I'm inappropriately teasing because it was too good a line to pass up -- similar to when a former employer told me walk this way. "If I could walk that way, I wouldn't need the talcum powder," I replied. The key words
Cuban cigars are illegal in the United States. So my cigar obsession must stay in Central and South America, as I pray that the Obama administration will not only convert our schoolchildren to socialism but also open up diplomatic relations with Cuba. Especially since Castro is a doddering old fool, much different than when he was a doddering young fool.
Now, a day's smoking of any kind is not a popular vice with the everyday folks who keep a close watch on those of us who have rich, full lives. "You're killing me with that secondhand smoke!" they cry. I can only tell those people to get the hell away from me then. I'm already regulated to smoking outside everywhere except my home.
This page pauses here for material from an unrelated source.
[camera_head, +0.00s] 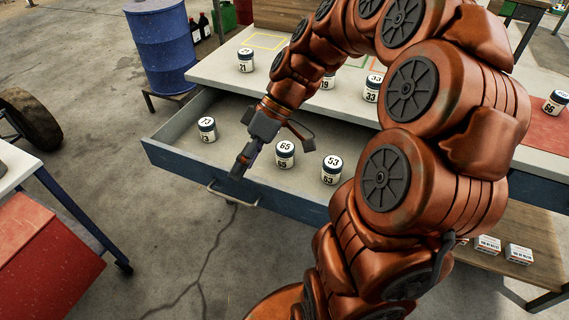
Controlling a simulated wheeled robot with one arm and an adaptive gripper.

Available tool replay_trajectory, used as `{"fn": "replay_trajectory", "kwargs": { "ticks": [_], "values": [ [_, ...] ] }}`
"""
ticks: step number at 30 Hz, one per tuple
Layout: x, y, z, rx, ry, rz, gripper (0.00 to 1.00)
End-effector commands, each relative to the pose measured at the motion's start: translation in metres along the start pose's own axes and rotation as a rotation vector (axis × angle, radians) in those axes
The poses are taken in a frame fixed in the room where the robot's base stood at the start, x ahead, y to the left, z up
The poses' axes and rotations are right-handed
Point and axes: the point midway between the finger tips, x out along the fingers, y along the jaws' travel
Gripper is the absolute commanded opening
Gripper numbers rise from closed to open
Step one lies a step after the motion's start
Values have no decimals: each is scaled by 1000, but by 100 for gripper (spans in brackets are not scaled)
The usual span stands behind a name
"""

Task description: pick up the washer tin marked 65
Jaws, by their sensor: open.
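The washer tin marked 65 (285,155) is a small white tin with a dark band. It stands upright in the open drawer (172,160), between the tin marked 73 (207,130) on the left and the tin marked 53 (332,169) on the right. My gripper (272,158) reaches down over the drawer's front part, just left of the tin marked 65. It is open, and nothing shows between its fingers. One finger hangs toward the drawer front and the other points right, above the tin. Whether a finger touches the tin cannot be told.
The white worktop (215,70) above the drawer carries more numbered tins, such as 21 (246,60) and 33 (373,88). A blue barrel (160,45) stands behind left. A red cabinet (45,265) is at lower left. My arm hides much of the right side.

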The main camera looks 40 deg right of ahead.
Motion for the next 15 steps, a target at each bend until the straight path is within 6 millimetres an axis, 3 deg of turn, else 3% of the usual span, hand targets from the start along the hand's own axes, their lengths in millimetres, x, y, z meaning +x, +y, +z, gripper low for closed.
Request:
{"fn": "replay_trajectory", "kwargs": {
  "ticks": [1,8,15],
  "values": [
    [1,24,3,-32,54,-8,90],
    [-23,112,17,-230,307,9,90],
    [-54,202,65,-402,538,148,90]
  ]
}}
And there I wear the pants in the family (which I desperately needed since I was on my knees begging my wife to let me smoke in the house).
If you don't want to smell my cigar or pipe smoke, that's fine. Just shut up, and move away from me. Don't give me those stink-eye looks because they mean nothing to me. I got those looks from my father since I was born, so coming from you it's a meaningless facial expression, much like your opinion.
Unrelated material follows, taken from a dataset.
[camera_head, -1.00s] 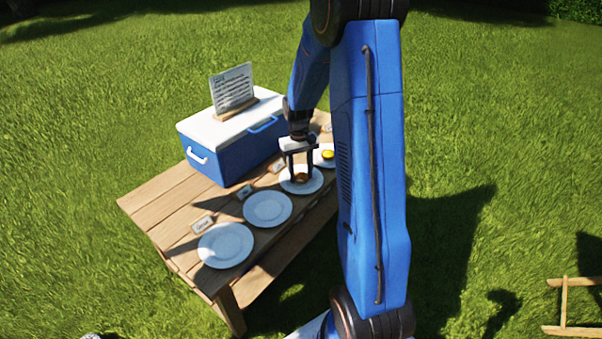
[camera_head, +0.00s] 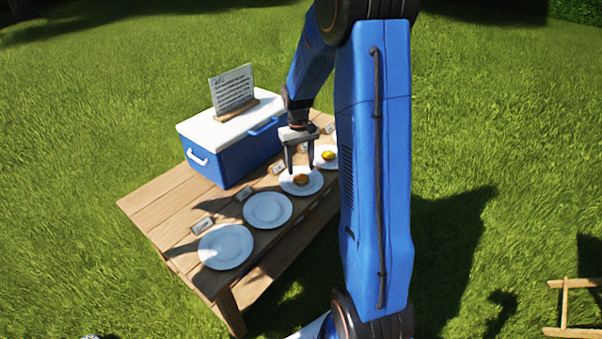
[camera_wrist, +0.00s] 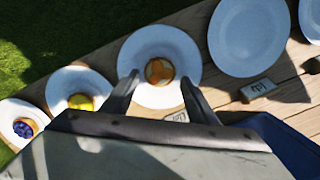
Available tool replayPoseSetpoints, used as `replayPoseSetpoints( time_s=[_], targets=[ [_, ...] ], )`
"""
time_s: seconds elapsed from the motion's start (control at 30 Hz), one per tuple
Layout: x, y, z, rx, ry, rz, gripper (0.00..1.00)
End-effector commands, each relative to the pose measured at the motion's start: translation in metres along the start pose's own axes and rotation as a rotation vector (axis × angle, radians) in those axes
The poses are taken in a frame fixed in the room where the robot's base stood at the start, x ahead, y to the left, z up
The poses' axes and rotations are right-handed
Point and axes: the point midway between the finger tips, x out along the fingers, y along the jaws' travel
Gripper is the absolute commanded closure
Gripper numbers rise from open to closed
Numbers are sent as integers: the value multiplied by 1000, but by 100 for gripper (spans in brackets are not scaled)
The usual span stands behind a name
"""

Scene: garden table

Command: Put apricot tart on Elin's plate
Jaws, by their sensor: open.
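A round orange-brown tart, which looks like the apricot tart (camera_head: 301,180), lies on a white plate (camera_head: 314,187). The wrist view shows the tart (camera_wrist: 159,71) near the middle of its plate (camera_wrist: 150,37). My gripper (camera_head: 300,170) is open and empty just above the tart, apart from it; its two fingers show on either side of the tart in the wrist view. Small name cards stand behind the plates, one of them (camera_wrist: 177,116) by the tart's plate. I cannot read them, so I cannot tell which plate is Elin's.
Two empty white plates (camera_head: 267,209) (camera_head: 226,245) stand nearer on the wooden table (camera_head: 150,205). A plate with a yellow item (camera_wrist: 81,101) and one with a dark blue-topped item (camera_wrist: 24,128) lie beyond. A blue cooler (camera_head: 225,152) bearing a sign (camera_head: 232,88) stands behind.

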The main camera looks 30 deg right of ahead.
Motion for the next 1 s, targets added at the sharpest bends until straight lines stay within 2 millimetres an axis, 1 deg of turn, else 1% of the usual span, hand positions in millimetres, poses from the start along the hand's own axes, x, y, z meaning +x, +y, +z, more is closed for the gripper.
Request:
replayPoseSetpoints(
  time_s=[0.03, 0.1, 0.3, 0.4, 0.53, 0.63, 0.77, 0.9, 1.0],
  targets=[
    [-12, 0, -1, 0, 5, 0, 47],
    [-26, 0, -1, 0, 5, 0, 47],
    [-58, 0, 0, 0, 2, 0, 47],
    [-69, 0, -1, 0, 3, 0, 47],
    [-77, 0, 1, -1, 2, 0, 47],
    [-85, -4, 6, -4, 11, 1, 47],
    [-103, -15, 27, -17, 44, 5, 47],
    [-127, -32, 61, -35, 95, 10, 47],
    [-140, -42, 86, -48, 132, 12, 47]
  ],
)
Don't write righteous letters of complaint to the editor of your local newspaper because, like me, the other smokers of the world don't care. We have the right to smoke in the open air, and trust me, we're hoping you take the hint and get away from us.
We've acknowledged the risks that come with pipe and cigar smoking, choosing fine tobacco, and cool tools like the guillotine cigar cutter that hangs from my key chain. It hangs there dormant until the time comes to cut the tip off of a fat Don Lugo corona -- or my mother-in- law's pinky if she doesn't knock off her complaining about how my wife could have done better.
Yes, I am now Cigar Johnnie, enjoying the finer things in life because I'm a grown man, with a son in college. Fully capable of enjoying the manly blue haze of a $5 cigar that my wife thinks cost $1.50. You can find cigars that cost that much -- brand names that our grandfathers were cursed to smoke, like White Owls, Phillies, and Dutch Masters, all tasting as if you rolled some kids old gym socks and lit the end. No sir, not Cigar Johnnie.
I pledge my allegiance to the Central American farmers, who pay small children a pittance to harvest their crop. I salute my brothers with funny names who, like artists, roll cigars by hand -- craftsmen, forced to work into their 80s due to the poor conditions of their native lands.
Viva Arturo Fuentes and other real men who smoke cigars while listening to cheesy, girlie pop songs from an easier time of life.
Cigar Johnnie Carrier of North Adams is a freelance writer who just burnt his damn finger trying to enjoy the last bit of his Maduro. There was an easier way to do this when he was in college, but for some reason he can't remember what it was.